The problem is this: Equating Christian Zionism so thoroughly with evangelical, fundamentalist Christians or with the Christian right is reductionist, highly misleading and ignores the reality that Christian Zionist support for the State of Israel comes overwhelming from mainstream Christians. To reduce the phenomenon of Christian Zionism to a particular style of biblical interpretation—fundamentalist—or to a particular type of theological orientation—dispensationalist or millenarian—grossly oversimplifies the range of Christian Zionism. It strikes me as conspicuously too convenient for mainstream Christians to identify Christian Zionism with evangelical, fundamentalist Christians whose biblical interpretations—in some cases bizarre—easily distinguish them from the mainstream. It is always easier to identify other people’s defects. Mainstream Christians absolve themselves of complicity in the Zionist enterprise simply because they are not fundamentalists. Ariel Sharon is neither a fundamentalist nor a dispensationalist theologian. But if Zionism is defined solely in those terms, then Ariel Sharon could not be considered Zionist!

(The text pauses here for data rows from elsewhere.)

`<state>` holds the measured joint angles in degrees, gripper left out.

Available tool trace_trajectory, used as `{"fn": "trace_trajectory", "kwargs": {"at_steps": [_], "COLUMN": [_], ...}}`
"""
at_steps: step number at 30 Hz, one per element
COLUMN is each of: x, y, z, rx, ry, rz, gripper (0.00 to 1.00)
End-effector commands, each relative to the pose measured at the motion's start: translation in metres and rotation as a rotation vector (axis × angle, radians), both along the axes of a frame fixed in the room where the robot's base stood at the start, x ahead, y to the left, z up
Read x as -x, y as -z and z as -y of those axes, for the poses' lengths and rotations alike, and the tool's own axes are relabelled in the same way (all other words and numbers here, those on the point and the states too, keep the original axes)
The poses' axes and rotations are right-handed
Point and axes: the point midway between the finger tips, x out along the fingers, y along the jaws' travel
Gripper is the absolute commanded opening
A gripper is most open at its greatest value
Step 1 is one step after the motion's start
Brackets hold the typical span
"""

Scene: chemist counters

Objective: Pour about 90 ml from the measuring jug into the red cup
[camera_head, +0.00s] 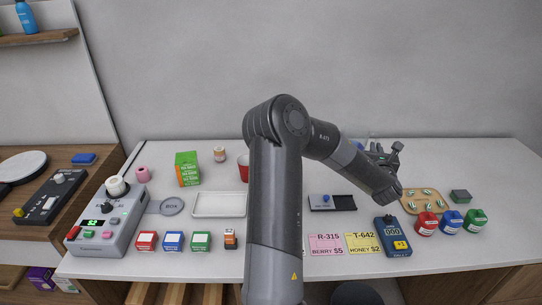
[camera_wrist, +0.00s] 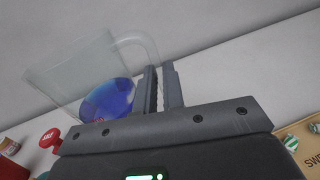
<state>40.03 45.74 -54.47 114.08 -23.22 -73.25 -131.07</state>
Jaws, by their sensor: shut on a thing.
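The clear measuring jug (camera_wrist: 85,72) with blue liquid (camera_wrist: 108,100) in its lower part fills the left of the wrist view. My gripper (camera_wrist: 162,88) is shut on its handle. In the head view my gripper (camera_head: 384,154) is at the back right of the counter. The jug there is mostly hidden behind my arm and fingers, with only a little blue showing. I cannot tell how far it is lifted. The red cup (camera_head: 243,168) stands near the counter's middle, left of my gripper. My arm hides its right part.
A white tray (camera_head: 219,204) lies left of my arm. A green box (camera_head: 187,169) and a small jar (camera_head: 219,154) stand behind it. A wooden board (camera_head: 424,193) with small pieces lies at the right. Red, blue and green jars (camera_head: 426,224) stand in front of it.

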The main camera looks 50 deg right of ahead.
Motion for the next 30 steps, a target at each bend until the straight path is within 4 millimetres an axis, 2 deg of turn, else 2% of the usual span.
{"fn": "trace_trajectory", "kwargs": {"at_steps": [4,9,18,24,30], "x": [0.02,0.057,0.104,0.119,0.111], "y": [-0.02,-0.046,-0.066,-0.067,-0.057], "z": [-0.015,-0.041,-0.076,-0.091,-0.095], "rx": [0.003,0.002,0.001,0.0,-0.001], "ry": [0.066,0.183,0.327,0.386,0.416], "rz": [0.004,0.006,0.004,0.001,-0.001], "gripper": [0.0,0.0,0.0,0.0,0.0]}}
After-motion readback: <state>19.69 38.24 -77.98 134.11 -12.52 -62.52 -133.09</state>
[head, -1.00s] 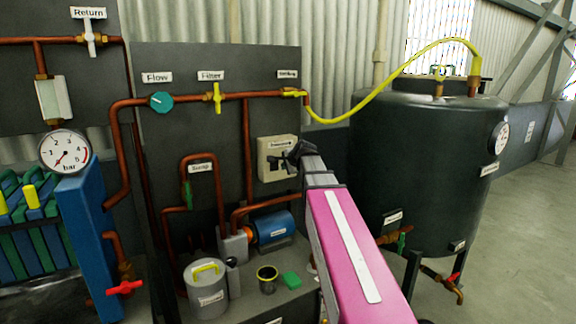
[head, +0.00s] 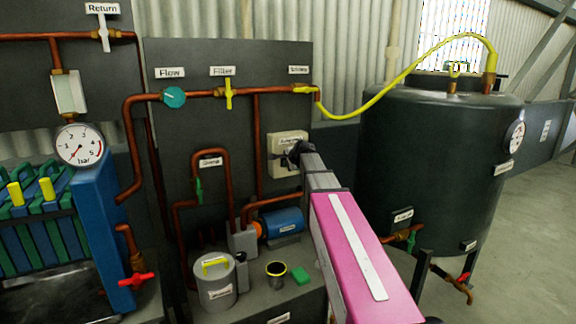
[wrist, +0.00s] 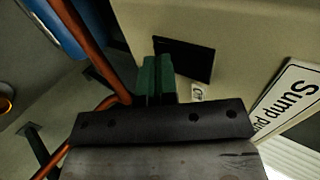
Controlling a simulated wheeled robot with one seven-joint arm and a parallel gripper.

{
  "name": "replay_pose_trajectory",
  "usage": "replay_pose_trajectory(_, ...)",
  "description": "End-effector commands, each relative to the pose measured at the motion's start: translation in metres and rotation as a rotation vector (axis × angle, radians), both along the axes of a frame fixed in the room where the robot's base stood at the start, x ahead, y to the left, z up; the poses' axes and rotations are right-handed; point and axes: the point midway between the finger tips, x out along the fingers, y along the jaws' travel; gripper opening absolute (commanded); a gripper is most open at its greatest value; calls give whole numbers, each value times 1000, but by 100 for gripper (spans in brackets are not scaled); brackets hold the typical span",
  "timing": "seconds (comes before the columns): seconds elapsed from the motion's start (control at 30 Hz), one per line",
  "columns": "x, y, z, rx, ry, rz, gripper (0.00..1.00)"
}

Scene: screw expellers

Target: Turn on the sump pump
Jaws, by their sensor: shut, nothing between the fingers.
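A cream switch box (head: 277,167) with a "Sump pump" label is mounted on the dark panel in the head view. In the wrist view its cream face fills the upper middle, with the label (wrist: 289,100) at the right. My gripper (head: 294,152) is at the front of the box, shut and empty.
Copper pipes (head: 256,140) run left of the box, and one (wrist: 95,50) passes close by in the wrist view. A blue motor (head: 281,223) sits below. A dark tank (head: 430,160) stands at the right, with a yellow hose (head: 375,100) above.

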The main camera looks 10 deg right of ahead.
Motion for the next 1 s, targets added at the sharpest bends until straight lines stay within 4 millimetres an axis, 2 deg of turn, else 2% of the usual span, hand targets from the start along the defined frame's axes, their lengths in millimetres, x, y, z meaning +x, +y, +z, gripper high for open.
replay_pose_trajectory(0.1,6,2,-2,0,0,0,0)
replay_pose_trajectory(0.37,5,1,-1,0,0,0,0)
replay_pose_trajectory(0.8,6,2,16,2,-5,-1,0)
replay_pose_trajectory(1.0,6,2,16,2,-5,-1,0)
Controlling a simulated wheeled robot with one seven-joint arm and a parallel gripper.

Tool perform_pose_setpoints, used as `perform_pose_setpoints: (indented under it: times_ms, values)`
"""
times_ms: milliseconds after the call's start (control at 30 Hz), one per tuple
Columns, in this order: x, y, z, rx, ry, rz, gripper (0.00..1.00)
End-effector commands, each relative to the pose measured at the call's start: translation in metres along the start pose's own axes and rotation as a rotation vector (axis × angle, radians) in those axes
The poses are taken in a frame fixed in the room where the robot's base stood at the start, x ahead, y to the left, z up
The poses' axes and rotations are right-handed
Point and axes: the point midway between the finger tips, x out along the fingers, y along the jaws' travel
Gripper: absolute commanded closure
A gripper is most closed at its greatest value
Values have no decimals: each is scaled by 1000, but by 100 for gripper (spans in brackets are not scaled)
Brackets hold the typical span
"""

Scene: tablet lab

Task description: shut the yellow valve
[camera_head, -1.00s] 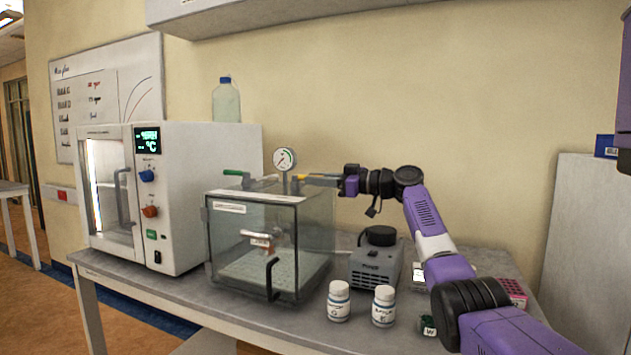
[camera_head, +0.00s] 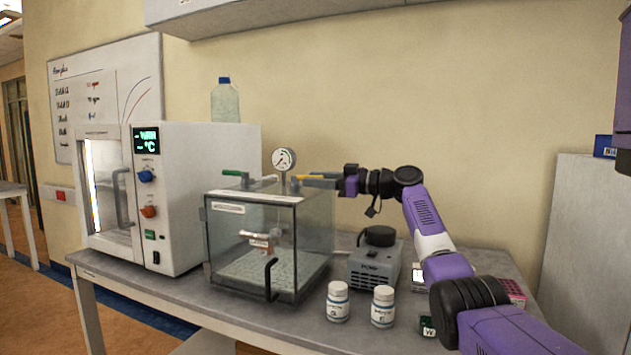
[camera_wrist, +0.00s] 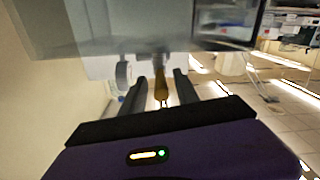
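The yellow valve handle (camera_head: 316,177) sits on top of the clear vacuum chamber (camera_head: 228,197), to the right of the round gauge (camera_head: 284,159). It points right, toward my gripper (camera_head: 341,185). In the wrist view the yellow handle (camera_wrist: 161,84) lies between the two dark fingers of my gripper (camera_wrist: 159,92). There is a gap on each side of it, so the gripper looks open around the handle. The valve's base is hard to make out. A green valve handle (camera_head: 234,173) is on the left of the chamber top.
A white oven (camera_head: 197,200) stands left of the chamber. A pump (camera_head: 374,268) is to its right. Two white bottles (camera_head: 338,302) (camera_head: 383,307) stand in front, near the table edge. A plastic bottle (camera_head: 225,101) stands on the oven. A cabinet (camera_head: 580,240) is at the right.

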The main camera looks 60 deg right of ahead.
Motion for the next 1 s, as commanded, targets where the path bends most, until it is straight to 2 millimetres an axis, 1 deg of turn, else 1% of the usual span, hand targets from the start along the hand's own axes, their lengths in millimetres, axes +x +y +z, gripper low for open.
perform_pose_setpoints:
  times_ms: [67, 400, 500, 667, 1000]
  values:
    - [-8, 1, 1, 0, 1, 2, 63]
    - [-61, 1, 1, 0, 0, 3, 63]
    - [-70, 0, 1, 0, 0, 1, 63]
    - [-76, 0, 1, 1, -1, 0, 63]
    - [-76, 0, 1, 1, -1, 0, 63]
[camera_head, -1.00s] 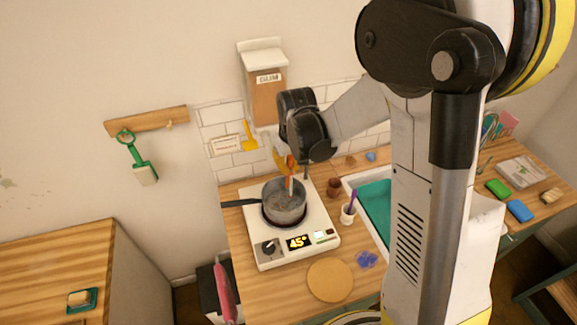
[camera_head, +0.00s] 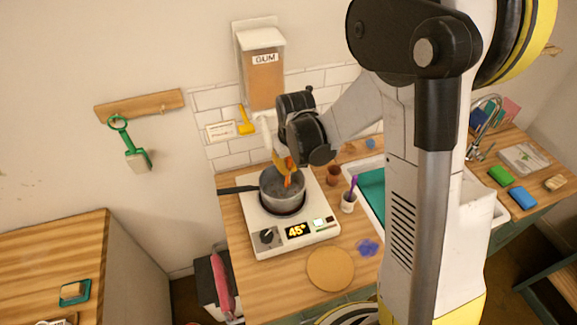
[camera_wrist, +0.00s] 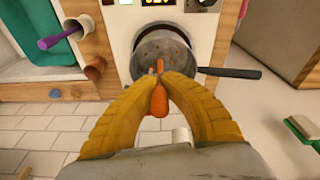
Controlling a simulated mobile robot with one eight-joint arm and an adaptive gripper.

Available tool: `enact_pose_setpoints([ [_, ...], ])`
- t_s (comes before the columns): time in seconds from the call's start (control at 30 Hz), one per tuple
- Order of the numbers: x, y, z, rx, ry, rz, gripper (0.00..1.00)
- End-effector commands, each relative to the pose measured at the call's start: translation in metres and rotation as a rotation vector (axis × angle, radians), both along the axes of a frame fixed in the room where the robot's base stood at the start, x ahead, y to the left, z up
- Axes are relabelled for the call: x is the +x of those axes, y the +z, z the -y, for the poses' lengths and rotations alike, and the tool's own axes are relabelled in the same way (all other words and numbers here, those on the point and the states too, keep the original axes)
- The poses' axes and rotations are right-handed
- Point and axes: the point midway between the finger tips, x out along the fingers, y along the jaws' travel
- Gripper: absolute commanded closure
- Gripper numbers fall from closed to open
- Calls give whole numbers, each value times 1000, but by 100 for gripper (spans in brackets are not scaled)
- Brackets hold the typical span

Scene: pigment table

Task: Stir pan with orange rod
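The grey pan (camera_head: 283,190) stands on a white hot plate (camera_head: 292,238) whose display reads 45°, its dark handle pointing left in the head view. In the wrist view the pan (camera_wrist: 163,50) shows greyish contents with reddish specks. The orange rod (camera_wrist: 159,100) is between the yellow fingers of my gripper (camera_wrist: 158,84), which is shut on it. The rod's tip reaches over the pan opening and seems to be inside it; how deep I cannot tell. In the head view the rod (camera_head: 288,177) and gripper (camera_head: 284,163) are above the pan, partly hidden by my wrist.
A round wooden board (camera_head: 330,269) lies in front. The GUM dispenser (camera_head: 264,75) hangs on the wall behind.

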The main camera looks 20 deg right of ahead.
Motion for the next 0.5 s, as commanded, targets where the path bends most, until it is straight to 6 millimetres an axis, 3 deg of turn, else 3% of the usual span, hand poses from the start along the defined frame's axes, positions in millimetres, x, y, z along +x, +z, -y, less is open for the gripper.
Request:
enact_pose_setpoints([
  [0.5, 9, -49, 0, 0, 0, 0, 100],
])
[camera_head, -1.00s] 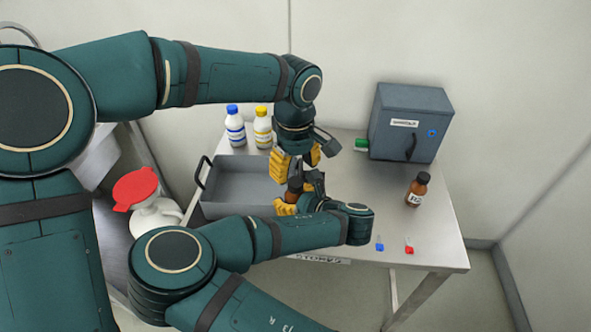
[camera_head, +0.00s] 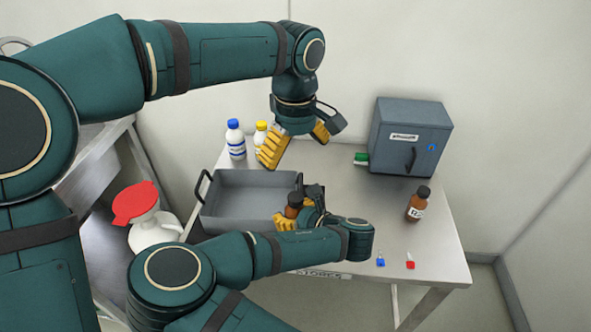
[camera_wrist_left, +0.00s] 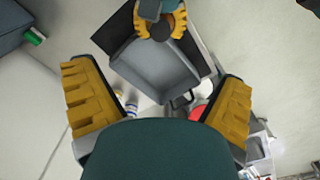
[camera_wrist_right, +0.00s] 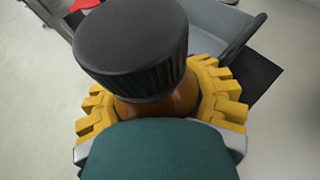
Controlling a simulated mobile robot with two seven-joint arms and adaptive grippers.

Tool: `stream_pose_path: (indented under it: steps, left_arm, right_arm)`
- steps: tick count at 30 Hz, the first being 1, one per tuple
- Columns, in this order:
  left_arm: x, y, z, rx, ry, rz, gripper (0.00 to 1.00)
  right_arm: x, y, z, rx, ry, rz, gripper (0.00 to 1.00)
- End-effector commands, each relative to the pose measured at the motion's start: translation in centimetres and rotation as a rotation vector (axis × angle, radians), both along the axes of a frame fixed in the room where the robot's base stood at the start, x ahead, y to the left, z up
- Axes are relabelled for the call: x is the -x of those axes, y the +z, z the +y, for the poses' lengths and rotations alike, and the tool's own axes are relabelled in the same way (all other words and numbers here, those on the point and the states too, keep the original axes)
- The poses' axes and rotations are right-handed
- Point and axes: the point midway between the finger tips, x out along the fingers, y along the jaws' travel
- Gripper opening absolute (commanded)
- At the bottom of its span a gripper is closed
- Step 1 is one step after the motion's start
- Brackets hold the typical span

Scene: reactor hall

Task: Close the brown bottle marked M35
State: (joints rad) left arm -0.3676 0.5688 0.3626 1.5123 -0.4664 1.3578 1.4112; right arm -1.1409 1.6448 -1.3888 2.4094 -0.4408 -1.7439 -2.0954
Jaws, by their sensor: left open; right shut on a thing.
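A brown bottle (camera_head: 293,207) with a black cap is held upright by my right gripper (camera_head: 297,214), at the front right corner of the grey tray. In the right wrist view the black cap (camera_wrist_right: 130,45) sits on the neck of the brown bottle (camera_wrist_right: 165,105), between the yellow fingers. Its label is hidden, so I cannot read M35. My left gripper (camera_head: 292,148) is open and empty, above and apart from the bottle. In the left wrist view its fingers are wide apart, and the capped bottle (camera_wrist_left: 160,28) is at the top.
Another capped brown bottle (camera_head: 418,205) stands on the table's right side, its label too small to read surely. The grey tray (camera_head: 222,215) is at left. Blue-capped (camera_head: 235,140) and yellow-capped (camera_head: 260,133) white bottles stand behind it. A grey box (camera_head: 410,137) is at back right.

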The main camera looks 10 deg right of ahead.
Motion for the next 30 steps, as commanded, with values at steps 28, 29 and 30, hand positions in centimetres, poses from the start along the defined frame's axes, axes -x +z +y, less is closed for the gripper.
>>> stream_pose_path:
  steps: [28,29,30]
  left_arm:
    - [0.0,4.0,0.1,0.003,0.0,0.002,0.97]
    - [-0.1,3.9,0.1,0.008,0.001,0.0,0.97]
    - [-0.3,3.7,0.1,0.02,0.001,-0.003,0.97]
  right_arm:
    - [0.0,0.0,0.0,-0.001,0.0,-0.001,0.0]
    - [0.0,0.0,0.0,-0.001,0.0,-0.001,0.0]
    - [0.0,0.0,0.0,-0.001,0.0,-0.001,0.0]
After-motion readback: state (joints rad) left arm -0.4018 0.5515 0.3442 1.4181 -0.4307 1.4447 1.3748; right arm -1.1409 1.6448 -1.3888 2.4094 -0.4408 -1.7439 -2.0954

Zionism is primarily a Christian phenomenon, not a Jewish one, so it properly comes under the purview of Christian critique. It began among British and American Protestant Christians as an evangelical Christian phenomenon early in the 19th century. It was based on dispensationalist, millenarian theology. When European Jews began to develop Zionism as a political ideology later in the 19th century, it was devoid of the theological underpinnings that defined its elder Christian cousin, even though the first Jewish Zionists recognized the utility of exploiting evangelical Christian support for their nationalist agenda. Even after religious Jews adopted the Zionist enterprise, it remained an overwhelmingly Christian phenomenon. Early in the 20th century, liberal Christian politicians in Britain began to recognize that the Zionist enterprise could help advance Britain’s foreign policy objectives in the Near East. In the 1930’s, Jewish Zionists began to actively exploit mainstream, liberal Christian support and the two have been wedded ever since. Today, Christians Zionists, correctly defined, overwhelmingly outnumber Jewish Zionists.